When the beautifully black-and-white "Breathless" opened in 1960, with Jean-Paul Belmondo as the tres-cool car thief and Jean Seberg as his American moll, it galvanized filmgoers on both sides of the Atlantic.
Hollywood was in the doldrums, cranking out musicals and biblical epics to compete with TV. The "new wave" of French cinema, led by critics-turned-directors such as Godard and Francois Truffaut, had rediscovered the pleasures of low-budget Hollywood genres and revived them with a run-and-gun editing style that Hollywood rebels would reappropriate in movies like "Bonnie and Clyde."
Next weekend, the second annual French Film Festival at Washington University spotlights two great directors: Jacques Tati and Jean Renoir.

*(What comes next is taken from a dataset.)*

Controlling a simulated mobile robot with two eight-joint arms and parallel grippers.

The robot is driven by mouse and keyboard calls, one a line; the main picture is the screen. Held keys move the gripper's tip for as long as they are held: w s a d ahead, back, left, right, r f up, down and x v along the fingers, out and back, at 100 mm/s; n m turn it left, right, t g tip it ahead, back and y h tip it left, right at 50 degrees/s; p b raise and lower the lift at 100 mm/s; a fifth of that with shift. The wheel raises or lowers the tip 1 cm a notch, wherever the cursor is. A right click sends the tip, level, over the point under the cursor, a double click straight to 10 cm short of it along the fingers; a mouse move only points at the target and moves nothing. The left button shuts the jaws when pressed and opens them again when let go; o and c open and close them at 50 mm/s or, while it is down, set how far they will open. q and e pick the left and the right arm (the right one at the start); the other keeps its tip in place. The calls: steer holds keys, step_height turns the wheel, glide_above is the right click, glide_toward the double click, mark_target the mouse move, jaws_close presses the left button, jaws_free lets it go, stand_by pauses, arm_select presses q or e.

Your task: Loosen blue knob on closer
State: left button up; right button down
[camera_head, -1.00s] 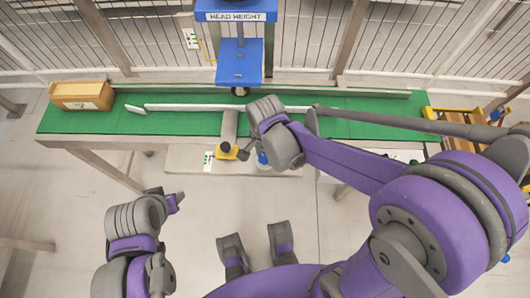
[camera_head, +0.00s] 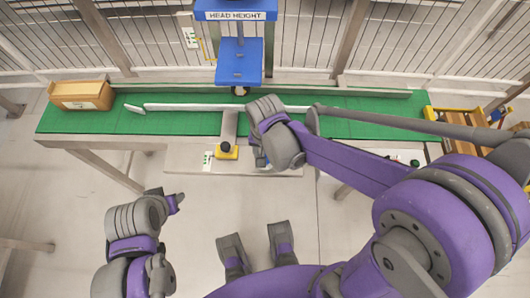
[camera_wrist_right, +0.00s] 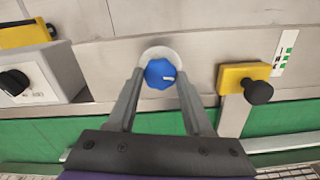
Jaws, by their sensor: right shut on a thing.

The fest, in the university's Brown Hall, presents Tati's pseudo-silent vacation farce "Monsieur Hulot's Holiday" on Sept. 17 and his modern-times satire "Playtime" on Sept. 18. The sensualist Renoir is represented by his version of the Dr. Jekyll fable, "The Doctor's Horrible Experiment," on Sept. 18 and his exuberant musical "French Cancan" on Sept. 19.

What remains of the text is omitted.